The award will be presented at the WGA Awards ceremony on Feb. 14, with Erica Mann Ramis and family accepting.
“Harold Ramis changed the face of comedy,” said WGA West VP Howard A. Rodman. “His death last year deprived us of his unique way of seeing the world, at once hilarious and wise. From his early work with National Lampoon and SCTV through ‘Animal House,’ ‘Meatballs,’ ‘Caddyshack’ and ‘Ghostbusters,’ Ramis’ voice was strong, clear, outrageous in all the best ways.”
“His unrealized projects – an adaptation of ‘Confederacy of Dunces,’ a biopic about Emma Goldman – leave us aching with an anticipation that will never be fulfilled,” Rodman added. “And then there’s ‘Groundhog Day,’ one of modern cinema’s few true masterworks, a film that is impeccably crafted, morally astute, emotionally sustaining, philosophically insightful and funny as hell. We could watch it again and again and forever.”
Ramis broke into show business with the guerrilla television collective “TVTV” and wrote freelance pieces for the Chicago Daily News, which led to his start at comedy writing. In 1969, he began studying and performing with Chicago’s Second City improv comedy theater.
Ramis mined his own college life experiences as a fraternity member, collaborating on the script for 1978’s “National Lampoon’s Animal House” with Douglas Kenney and Chris Miller. He wrote “Meatballs,” made his directorial debut in “Caddyshack,” co-starred with Bill Murray in “Stripes” and co-wrote and co-starred in “Ghostbusters” and “Ghostbusters II.”
Ramis also co-wrote and directed “Groundhog Day,” which won a BAFTA award for best original screenplay. Other screenwriting credits include “Club Paradise,” “Armed and Dangerous,” “Caddyshack II” and “Bedazzled,” which he also directed.
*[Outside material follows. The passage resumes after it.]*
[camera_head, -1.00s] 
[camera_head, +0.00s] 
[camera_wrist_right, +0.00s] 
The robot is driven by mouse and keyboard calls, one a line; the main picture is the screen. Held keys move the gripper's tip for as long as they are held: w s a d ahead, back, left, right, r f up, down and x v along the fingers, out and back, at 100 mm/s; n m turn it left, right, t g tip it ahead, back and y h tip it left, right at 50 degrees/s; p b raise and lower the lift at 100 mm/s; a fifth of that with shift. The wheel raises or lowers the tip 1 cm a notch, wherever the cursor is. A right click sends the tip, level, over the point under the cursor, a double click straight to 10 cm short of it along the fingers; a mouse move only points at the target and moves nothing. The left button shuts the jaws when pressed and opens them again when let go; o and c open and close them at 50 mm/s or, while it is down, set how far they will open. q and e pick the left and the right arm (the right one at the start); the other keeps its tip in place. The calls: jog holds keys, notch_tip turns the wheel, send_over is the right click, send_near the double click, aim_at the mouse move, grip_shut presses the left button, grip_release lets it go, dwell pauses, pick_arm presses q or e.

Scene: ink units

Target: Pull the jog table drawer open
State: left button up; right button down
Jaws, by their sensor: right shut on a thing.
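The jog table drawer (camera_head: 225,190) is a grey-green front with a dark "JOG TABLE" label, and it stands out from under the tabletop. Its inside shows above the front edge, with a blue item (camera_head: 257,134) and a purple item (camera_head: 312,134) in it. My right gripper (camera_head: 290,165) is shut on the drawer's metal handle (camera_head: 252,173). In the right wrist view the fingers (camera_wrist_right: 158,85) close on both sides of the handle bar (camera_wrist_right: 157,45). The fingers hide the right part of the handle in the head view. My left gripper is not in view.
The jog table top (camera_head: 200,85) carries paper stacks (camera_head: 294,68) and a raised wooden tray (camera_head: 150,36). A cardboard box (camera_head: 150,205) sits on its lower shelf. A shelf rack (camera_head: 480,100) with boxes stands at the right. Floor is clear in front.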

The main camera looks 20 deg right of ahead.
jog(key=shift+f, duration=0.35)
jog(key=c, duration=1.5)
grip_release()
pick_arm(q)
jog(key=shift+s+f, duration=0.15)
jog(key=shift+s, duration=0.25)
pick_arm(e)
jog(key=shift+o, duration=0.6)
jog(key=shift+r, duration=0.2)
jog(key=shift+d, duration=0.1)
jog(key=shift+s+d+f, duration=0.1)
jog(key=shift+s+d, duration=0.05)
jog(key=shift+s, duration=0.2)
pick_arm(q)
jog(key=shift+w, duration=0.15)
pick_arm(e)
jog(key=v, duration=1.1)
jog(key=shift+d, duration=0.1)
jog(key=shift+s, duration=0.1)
Other directing credits include “National Lampoon’s Vacation,” “Stuart Saves His Family,” “Multiplicity,” “The Ice Harvest” and “Year One.”
Four of his films made AFI’s 100 Funniest Films list: “Ghostbusters,” “Groundhog Day,” “Animal House” and “Caddyshack.”
Ramis passed away on Feb. 24 at the age of 69.
Past recipients of the Laurel Award include screenwriters David Mamet, Lawrence Kasdan, Robert Benton, Barry Levinson, Steven Zaillian, Eric Roth, Tom Stoppard and Paul Mazursky.